Student leaders meet to discuss role in society
By Yoko N. Sari
YOGYAKARTA (JP): Approximately 150 students from 75 universities across Indonesia are gathering here this week to discuss the role they must now play in society.
One of the debates will, no doubt, be centered around campus politics. This meeting comes amidst signs of a new attempt to revive students' political activism in the face of tight official restrictions.
Minister of Education and Culture Wardiman Djojonegoro, who gave the keynote address opening the meeting on Thursday, warned students not to look towards the heyday of the student movement of the 1960s.
Such student activism is a thing of the past, Wardiman said.
Instead, students should answer the challenges of the future and help this nation develop, he said.
"Reviving the student movement is not the answer," he said. "We still have plenty to catch."
Wardiman virtually told the students not to duplicate the massive student movement of the mid-1960s which helped bring down President Sukarno in 1966 and paved the way for Soeharto, then a young army general, to take the reins.
Many of these student leaders are now in the government themselves.
"In 1966, the nation was in a state of chaos, both economically and politically," Wardiman said. "Now the situation is different. We are facing different challenges."
The meeting, held on the campus of the Gadjah Mada University, brings together the leaders of the student senates from 75 different universities.

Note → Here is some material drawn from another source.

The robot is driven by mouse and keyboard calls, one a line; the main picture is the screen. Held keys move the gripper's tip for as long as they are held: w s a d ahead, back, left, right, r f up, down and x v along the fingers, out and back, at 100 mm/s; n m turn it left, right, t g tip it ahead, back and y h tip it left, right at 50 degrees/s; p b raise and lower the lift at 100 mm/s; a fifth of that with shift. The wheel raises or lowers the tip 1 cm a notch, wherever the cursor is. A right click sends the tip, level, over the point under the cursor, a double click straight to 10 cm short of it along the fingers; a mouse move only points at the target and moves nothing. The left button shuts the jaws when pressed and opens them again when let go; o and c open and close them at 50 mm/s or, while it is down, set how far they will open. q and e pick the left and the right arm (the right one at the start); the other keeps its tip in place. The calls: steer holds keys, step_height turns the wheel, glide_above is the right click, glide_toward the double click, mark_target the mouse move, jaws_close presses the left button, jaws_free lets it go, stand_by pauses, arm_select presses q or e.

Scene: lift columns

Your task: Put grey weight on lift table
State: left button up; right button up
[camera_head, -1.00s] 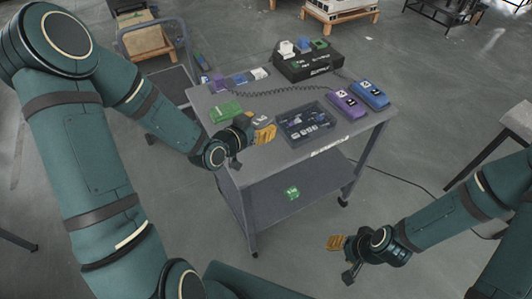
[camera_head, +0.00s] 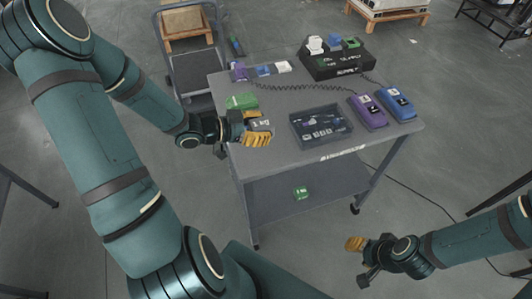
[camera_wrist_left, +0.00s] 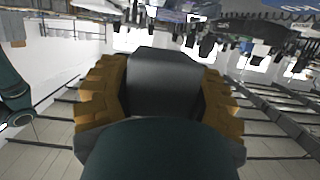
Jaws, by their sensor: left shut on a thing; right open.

It is scheduled to wind up on Sunday.
The senates in the 1960s provided student leaders with a spring board to launch their political activities. Nowadays, the senates are strictly under the rectors' supervision and their activities are restricted to the campus.
"A students senate is not a political organization but an academic organization to accommodate students activity," Wardiman said.
The government is not asking students to shun politics altogether but to refrain from conducting political activities on campus, he said.
Students wishing to enter political careers should turn to the political parties, he added.
He also noted that, in the past, many student activists have simply turned to the senate because they were not doing well in their academics.
He also warned the students not to equate academic freedom with campus freedom.
In clarification he said that the latter means freedom to discuss, to join organization and express their feeling scientifically. However, he felt that this freedom can never be absolute because there are norms and values to respect.
He felt that, even when holding academic discussions, students should be selective and not pick on subjects that could be politically sensitive because they could fan the flames of an already difficult issue.
The meeting of the leaders of student senates is being held with the objective of finding the appropriate role that university students should now play, R. Widodo, the chairman of the organizing committee said.
For the past two decades, the students' roles have not been optimal, he said, recalling that Indonesia has had a history of active and effective student movements before then.
"This meeting provides us with an opportunity to unite in taking part in the national development program," Widodo said.
Some parties in the government were suspicious about the intention of the meeting, and some university rectors had even gone as far as barring their senates from sending representatives to Yogyakarta, according to the students.
Maj. Gen. Hari Sabarno, assistant to the chief of the political affairs of the Armed Forces, said in his address to the meeting that there was no need for students to suspect the intentions of the military.
He acknowledged that such feelings were based on traumas from the past but stressed that the military's chief concern is security and stability of the nation.